Tekanan di Pasar Obligasi: Obligasi Jangka Panjang Kehilangan Daya Tarik

Obligasi pemerintah Jerman (bunds) juga terkena dampak. Imbal hasil obligasi 30 tahun naik lebih dari 12 basis poin, sementara obligasi 10 tahun naik lebih dari 6 basis poin.

Philip McNicholas dari Robeco menyebutkan beberapa faktor penyebab, termasuk penghapusan batas utang Jerman dan peningkatan belanja pertahanan Eropa. Varathan dari Mizuho Securities menambahkan bahwa tekanan pada bunds diperkuat oleh defisit anggaran yang semakin lebar dan berpotensi menjadi masalah struktural. Imbal hasil obligasi pemerintah Eropa jangka panjang naik lebih dari 12 basis poin dalam seminggu, dan tenor 10 tahun naik sekitar 7 basis poin.

Steve Sosnick, Kepala Strategi di Interactive Brokers, menyatakan investor saat ini kurang tertarik pada obligasi berdurasi panjang. Kekhawatiran inflasi global semakin memperburuk daya tarik obligasi tenor panjang. Namun, beberapa pasar negara berkembang seperti India dan China justru mencatat penurunan imbal hasil, berkat orientasi domestik dan kontrol modal yang kuat.
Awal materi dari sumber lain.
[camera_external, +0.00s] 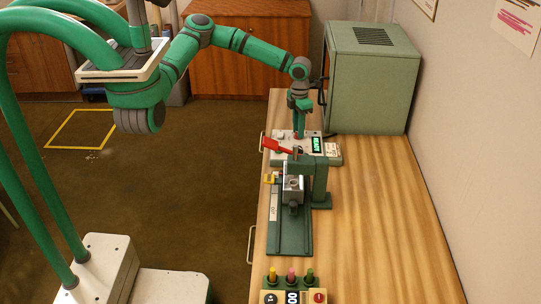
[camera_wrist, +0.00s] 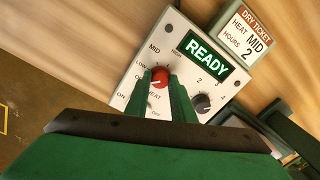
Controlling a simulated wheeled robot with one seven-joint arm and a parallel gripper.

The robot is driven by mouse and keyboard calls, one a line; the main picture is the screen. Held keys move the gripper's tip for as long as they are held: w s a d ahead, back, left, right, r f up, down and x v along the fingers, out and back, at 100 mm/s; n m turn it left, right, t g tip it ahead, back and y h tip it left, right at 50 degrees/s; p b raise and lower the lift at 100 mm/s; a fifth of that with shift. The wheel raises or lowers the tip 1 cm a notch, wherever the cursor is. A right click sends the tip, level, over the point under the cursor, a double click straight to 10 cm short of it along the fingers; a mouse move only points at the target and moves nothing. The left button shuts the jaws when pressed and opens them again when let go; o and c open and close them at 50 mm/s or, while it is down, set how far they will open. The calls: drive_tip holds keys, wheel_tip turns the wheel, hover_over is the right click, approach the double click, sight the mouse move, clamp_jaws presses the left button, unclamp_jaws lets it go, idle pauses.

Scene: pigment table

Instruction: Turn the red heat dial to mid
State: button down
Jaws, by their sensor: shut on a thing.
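The red heat dial (camera_wrist: 159,78) is on a white control panel (camera_wrist: 140,52) in the wrist view. The panel has markings for LOW and MID near the dial. The dial's white pointer line looks turned toward the LOW side, at the left. My gripper (camera_wrist: 166,88) is shut on the dial, with a green finger on each side of it. In the external view my gripper (camera_external: 299,132) reaches down onto the panel (camera_external: 308,140) at the far part of the table, and the dial is mostly hidden there.
A dark hours dial (camera_wrist: 201,103) is right of the red one. A green READY display (camera_wrist: 206,54) and a DRY TICKET sign (camera_wrist: 248,38) reading heat MID, hours 2 are nearby. A green cabinet (camera_external: 370,85) stands behind; a red handle (camera_external: 277,146) and green press (camera_external: 320,180) are in front.

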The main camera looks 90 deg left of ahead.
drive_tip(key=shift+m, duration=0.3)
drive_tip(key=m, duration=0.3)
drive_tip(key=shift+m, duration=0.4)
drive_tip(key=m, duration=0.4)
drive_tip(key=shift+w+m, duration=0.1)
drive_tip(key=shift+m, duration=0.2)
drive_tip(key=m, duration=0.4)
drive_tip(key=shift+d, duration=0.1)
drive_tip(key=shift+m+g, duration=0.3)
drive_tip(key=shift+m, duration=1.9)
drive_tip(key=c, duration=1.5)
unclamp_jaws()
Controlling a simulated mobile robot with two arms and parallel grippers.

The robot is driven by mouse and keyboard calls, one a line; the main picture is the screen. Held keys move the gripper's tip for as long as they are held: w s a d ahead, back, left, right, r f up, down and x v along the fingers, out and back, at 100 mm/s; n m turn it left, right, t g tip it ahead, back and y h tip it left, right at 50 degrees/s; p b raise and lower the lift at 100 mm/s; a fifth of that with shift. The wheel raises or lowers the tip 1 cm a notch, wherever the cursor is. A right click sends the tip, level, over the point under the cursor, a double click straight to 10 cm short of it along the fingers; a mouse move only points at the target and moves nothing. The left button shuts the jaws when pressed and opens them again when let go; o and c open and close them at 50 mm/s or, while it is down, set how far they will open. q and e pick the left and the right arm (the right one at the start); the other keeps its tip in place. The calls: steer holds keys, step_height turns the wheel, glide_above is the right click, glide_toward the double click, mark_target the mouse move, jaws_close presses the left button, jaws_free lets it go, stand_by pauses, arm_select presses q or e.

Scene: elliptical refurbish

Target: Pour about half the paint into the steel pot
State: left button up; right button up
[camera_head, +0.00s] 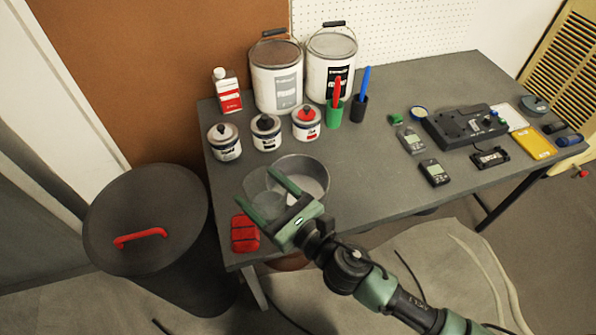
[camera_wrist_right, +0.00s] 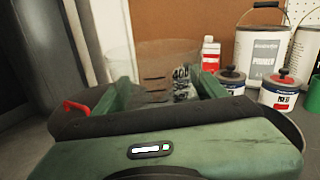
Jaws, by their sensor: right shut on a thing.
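My right gripper (camera_head: 263,192) is shut on a clear measuring cup (camera_head: 257,181), with a finger on either side of it. The cup also shows between the fingers (camera_wrist_right: 160,95) in the right wrist view, with dark marks on its wall (camera_wrist_right: 160,62). It looks roughly upright. I cannot make out the paint or its level inside. The round steel pot (camera_head: 316,182) stands on the table just behind and to the right of the cup. The cup and gripper overlap its near left side, so I cannot tell whether they touch. My left gripper is not in view.
A red box-like object (camera_head: 244,234) lies at the table's front left corner. Several small paint tins (camera_head: 226,150) and two large buckets (camera_head: 277,90) stand behind. A dark bin (camera_head: 140,205) is left of the table (camera_head: 375,185). Tools (camera_head: 460,128) fill the right side.

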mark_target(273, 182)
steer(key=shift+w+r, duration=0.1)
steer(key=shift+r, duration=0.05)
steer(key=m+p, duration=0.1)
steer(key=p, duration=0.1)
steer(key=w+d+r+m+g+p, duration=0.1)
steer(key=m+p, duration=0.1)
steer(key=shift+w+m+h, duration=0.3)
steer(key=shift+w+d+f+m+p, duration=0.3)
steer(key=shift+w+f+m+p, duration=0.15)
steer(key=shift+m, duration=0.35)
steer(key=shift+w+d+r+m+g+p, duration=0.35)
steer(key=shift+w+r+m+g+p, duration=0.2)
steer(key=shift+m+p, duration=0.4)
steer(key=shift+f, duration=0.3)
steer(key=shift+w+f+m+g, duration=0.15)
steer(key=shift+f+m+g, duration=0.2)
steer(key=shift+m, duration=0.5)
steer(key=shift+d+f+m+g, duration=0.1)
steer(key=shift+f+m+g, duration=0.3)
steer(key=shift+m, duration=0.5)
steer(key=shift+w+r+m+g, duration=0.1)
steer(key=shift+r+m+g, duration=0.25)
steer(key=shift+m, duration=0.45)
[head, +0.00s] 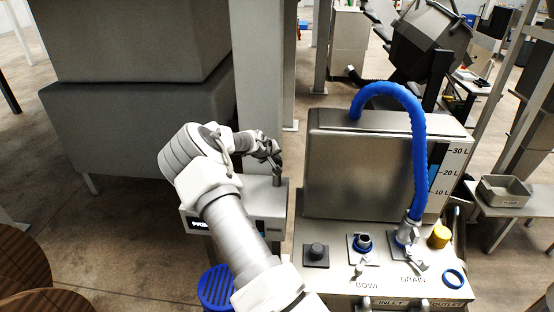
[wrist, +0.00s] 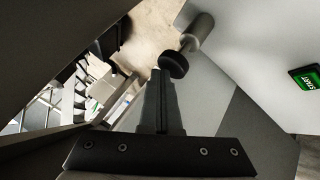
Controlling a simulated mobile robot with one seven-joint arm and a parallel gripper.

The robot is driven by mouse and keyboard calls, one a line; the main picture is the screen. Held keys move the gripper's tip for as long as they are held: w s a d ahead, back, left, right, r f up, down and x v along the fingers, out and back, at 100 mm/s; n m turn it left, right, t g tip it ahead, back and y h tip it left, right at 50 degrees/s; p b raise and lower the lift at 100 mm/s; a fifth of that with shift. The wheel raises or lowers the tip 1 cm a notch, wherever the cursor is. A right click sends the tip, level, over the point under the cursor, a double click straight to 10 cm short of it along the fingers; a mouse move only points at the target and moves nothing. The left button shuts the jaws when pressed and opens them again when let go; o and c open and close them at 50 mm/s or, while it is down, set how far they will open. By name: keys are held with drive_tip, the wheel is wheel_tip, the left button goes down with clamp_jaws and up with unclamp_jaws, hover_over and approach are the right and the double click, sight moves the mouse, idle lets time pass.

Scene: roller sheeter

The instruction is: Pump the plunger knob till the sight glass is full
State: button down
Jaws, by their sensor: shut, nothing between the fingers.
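A light grey box (head: 228,222) with a partly hidden dark label starting "PRI" stands left of the steel tank. A short grey post (head: 277,181) rises from its top. In the wrist view a round dark knob (wrist: 173,65) sits at the near end of a grey cylinder (wrist: 198,31). My gripper (head: 276,163) is shut and empty just above the post. In the wrist view its fingertips (wrist: 159,72) are at the knob's left edge; I cannot tell if they touch. A small dark window on the box front is partly behind my arm; its level is unreadable.
The steel tank (head: 330,165) at right carries a blue hose (head: 419,150) and a 10–30 L scale (head: 449,172) with blue in it. Fittings and a yellow cap (head: 439,237) sit on its front ledge. A blue slotted stool (head: 217,288) is below my arm.

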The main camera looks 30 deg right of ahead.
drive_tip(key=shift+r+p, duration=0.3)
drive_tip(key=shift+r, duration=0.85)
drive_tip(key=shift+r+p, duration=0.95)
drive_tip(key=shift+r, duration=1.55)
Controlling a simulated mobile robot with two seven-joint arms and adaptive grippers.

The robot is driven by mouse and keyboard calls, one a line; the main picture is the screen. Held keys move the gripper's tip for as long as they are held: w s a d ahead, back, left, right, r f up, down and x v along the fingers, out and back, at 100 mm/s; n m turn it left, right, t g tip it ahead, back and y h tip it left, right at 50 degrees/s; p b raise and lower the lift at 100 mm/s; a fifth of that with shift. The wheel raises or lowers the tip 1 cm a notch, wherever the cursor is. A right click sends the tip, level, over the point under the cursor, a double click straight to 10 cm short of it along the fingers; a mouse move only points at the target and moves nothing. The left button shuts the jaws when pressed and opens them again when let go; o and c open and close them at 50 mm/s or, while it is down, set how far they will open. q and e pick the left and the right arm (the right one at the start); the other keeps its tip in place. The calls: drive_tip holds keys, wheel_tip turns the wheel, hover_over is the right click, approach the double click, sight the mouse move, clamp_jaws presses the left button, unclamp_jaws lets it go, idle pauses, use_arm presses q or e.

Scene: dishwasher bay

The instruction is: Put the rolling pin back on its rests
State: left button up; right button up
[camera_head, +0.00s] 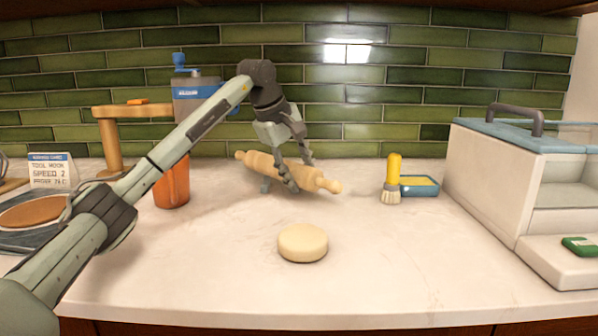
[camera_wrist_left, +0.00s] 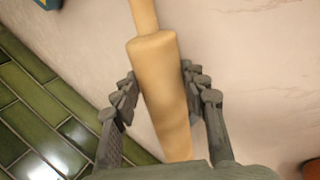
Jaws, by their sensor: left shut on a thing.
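The wooden rolling pin (camera_head: 262,163) is near the back wall, its right end nearer the front of the counter than its left end in the head view. My left gripper (camera_head: 301,175) reaches down from above and is shut on the pin's body toward its right end. In the left wrist view, the rolling pin (camera_wrist_left: 160,75) runs between the two dark fingers. A small blue-grey rest (camera_head: 265,185) shows below the pin's left half; I cannot tell whether the pin touches it. A second rest is not clearly visible. My right gripper is not in view.
A round dough piece (camera_head: 302,243) lies at the front middle. An orange cup (camera_head: 172,185) stands left. A large white-and-blue machine (camera_head: 490,185) fills the right side.

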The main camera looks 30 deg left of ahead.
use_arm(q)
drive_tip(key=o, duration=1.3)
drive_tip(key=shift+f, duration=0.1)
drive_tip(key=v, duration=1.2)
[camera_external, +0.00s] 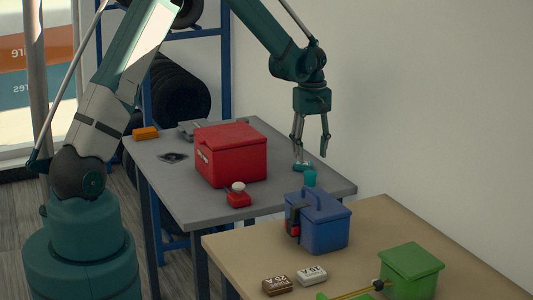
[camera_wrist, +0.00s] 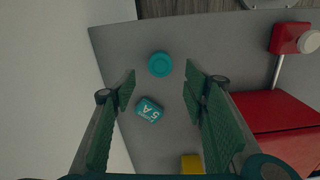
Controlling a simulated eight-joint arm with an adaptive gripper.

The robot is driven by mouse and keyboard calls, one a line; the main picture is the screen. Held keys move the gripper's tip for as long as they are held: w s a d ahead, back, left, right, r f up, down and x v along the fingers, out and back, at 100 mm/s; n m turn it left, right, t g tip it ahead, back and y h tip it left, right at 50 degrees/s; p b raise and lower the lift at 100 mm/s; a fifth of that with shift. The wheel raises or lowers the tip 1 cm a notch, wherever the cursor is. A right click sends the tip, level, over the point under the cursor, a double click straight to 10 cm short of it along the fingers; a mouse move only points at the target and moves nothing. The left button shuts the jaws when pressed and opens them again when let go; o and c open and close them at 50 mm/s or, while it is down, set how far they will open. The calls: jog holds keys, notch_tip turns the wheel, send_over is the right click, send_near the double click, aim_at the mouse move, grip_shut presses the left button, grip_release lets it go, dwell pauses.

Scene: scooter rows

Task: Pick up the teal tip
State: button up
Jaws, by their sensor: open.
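The teal tip (camera_external: 310,178) looks like a small upright cylinder near the front of the grey table, partly hidden by the blue box's handle. In the wrist view the teal tip (camera_wrist: 160,64) shows from above as a round disc. A teal block marked 5 A (camera_wrist: 150,110) lies beside it, apart from it; this block also shows in the external view (camera_external: 302,166). My gripper (camera_external: 311,151) hangs above the grey table, pointing down, with its fingers apart and nothing between them. In the wrist view the disc lies just beyond the fingertips (camera_wrist: 160,78).
A red box (camera_external: 231,155) and a red piece with a white knob (camera_external: 238,196) stand left on the grey table (camera_external: 185,201). A yellow object (camera_wrist: 192,163) lies near the block. A blue box (camera_external: 318,226) stands in front on the tan table. A wall is close on the right.

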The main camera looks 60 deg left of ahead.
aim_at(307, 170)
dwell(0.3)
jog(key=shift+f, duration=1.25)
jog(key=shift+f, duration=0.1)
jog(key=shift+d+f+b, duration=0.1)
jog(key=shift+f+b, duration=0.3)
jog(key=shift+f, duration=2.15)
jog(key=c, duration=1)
Penurunan peringkat kredit AS dan rencana reformasi pajak telah menciptakan guncangan signifikan di pasar obligasi global. Aksi jual massal, terutama pada obligasi jangka panjang, mencerminkan ketidakpastian investor terhadap prospek ekonomi global dan kondisi fiskal negara-negara maju. Meskipun pasar negara berkembang menunjukkan ketahanan tertentu, tekanan di pasar obligasi global diperkirakan akan berlanjut hingga ada kejelasan lebih lanjut mengenai kebijakan fiskal AS dan prospek ekonomi dunia.